● **What to work on**
Your task is to filter the data below down to the lines holding "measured".

● **Dataset extract**

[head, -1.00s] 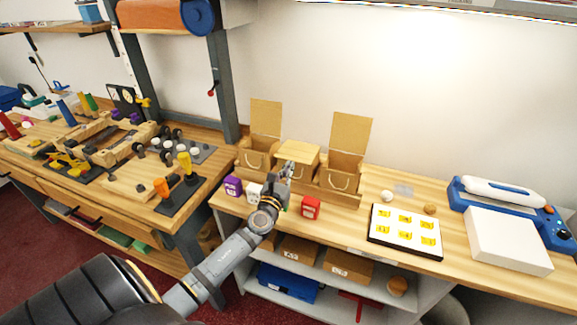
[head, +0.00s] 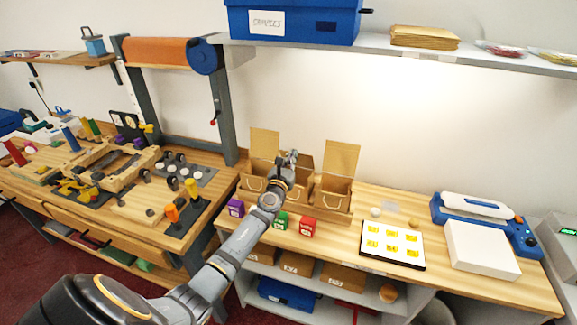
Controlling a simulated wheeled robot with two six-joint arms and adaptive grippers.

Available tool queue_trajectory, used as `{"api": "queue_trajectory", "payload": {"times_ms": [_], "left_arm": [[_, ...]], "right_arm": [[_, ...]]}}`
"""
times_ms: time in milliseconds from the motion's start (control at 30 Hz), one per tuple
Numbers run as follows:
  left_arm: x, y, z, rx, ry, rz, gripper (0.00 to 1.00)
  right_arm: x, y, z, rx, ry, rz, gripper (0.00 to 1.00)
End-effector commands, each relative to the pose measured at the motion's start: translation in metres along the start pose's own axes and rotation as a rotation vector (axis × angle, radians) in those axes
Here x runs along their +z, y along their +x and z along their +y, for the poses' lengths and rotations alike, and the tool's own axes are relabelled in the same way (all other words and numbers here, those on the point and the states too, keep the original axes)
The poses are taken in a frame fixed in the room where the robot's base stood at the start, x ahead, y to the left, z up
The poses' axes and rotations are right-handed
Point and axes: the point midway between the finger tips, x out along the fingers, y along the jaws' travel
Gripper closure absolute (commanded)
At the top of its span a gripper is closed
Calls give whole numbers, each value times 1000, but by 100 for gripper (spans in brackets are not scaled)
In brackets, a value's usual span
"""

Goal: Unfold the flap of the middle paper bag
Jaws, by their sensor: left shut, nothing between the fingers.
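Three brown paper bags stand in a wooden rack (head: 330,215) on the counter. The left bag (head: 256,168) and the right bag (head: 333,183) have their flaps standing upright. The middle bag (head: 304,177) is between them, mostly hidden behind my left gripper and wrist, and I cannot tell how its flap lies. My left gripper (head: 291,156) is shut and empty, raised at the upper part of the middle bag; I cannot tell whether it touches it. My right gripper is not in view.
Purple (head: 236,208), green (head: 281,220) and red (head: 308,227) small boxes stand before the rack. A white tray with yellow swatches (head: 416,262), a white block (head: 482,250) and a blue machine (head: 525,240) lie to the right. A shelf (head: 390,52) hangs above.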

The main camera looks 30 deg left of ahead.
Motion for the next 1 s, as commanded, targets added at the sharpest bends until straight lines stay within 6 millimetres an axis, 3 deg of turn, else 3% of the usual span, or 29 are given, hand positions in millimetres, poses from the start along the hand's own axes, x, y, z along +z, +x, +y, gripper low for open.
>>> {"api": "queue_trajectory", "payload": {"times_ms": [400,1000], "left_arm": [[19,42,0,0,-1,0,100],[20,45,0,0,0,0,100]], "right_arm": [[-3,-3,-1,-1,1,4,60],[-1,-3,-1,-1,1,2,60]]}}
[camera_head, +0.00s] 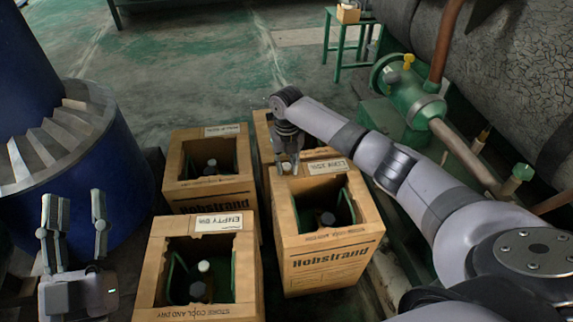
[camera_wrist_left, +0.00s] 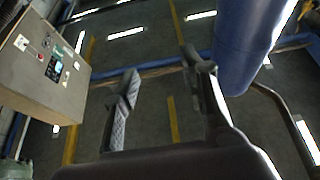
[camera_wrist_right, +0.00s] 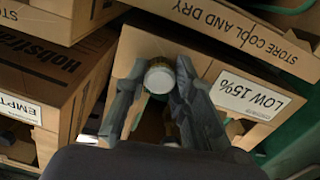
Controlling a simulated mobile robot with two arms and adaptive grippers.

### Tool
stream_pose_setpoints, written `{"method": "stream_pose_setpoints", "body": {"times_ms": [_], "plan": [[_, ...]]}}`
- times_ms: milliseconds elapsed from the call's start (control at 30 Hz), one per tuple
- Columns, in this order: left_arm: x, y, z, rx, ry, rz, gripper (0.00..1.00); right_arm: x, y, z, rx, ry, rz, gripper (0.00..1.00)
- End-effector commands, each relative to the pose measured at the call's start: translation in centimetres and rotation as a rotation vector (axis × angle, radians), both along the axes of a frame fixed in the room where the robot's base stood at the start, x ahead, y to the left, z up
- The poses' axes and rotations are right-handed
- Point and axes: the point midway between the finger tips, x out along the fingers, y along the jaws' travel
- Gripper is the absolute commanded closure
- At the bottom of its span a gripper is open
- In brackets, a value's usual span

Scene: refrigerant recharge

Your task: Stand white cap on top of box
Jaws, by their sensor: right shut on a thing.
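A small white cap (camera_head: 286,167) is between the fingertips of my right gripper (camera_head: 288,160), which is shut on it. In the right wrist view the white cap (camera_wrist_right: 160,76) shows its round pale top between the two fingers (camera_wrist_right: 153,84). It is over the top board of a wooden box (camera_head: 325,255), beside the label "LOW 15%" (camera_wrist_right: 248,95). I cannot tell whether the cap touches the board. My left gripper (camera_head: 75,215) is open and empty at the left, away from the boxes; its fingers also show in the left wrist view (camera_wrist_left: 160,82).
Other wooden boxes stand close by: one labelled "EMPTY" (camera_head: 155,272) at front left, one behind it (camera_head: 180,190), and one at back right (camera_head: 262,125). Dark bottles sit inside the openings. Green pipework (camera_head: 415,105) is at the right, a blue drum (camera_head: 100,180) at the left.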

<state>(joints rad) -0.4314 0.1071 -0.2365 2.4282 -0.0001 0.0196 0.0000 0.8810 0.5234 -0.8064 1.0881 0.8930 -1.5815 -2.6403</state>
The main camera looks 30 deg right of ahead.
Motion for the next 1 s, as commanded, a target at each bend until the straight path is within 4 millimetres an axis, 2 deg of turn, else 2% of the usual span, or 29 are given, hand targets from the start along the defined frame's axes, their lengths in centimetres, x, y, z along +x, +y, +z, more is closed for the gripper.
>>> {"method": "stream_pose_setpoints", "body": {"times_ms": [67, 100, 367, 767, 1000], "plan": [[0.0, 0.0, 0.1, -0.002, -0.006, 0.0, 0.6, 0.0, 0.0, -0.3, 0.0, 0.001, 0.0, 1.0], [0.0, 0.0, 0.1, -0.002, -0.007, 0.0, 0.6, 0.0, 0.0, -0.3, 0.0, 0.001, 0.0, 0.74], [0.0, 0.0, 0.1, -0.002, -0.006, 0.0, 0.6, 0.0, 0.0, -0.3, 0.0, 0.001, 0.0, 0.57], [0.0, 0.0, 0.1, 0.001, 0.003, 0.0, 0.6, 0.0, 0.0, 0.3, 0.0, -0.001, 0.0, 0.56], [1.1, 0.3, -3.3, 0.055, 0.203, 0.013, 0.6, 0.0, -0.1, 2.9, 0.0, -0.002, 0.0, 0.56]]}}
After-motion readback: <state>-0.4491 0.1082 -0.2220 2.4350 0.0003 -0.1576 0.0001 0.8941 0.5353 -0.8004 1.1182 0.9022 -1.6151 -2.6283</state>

● **Expected output**
End-effector commands, each relative to the pose measured at the motion's start: translation in metres along the start pose's own axes and rotation as a rotation vector (axis × angle, radians) in those axes
- End-effector commands, each relative to the pose measured at the call's start: translation in centimetres and rotation as a rotation vector (axis × angle, radians), both along the axes of a frame fixed in the room where the robot's base stood at the start, x ahead, y to the left, z up

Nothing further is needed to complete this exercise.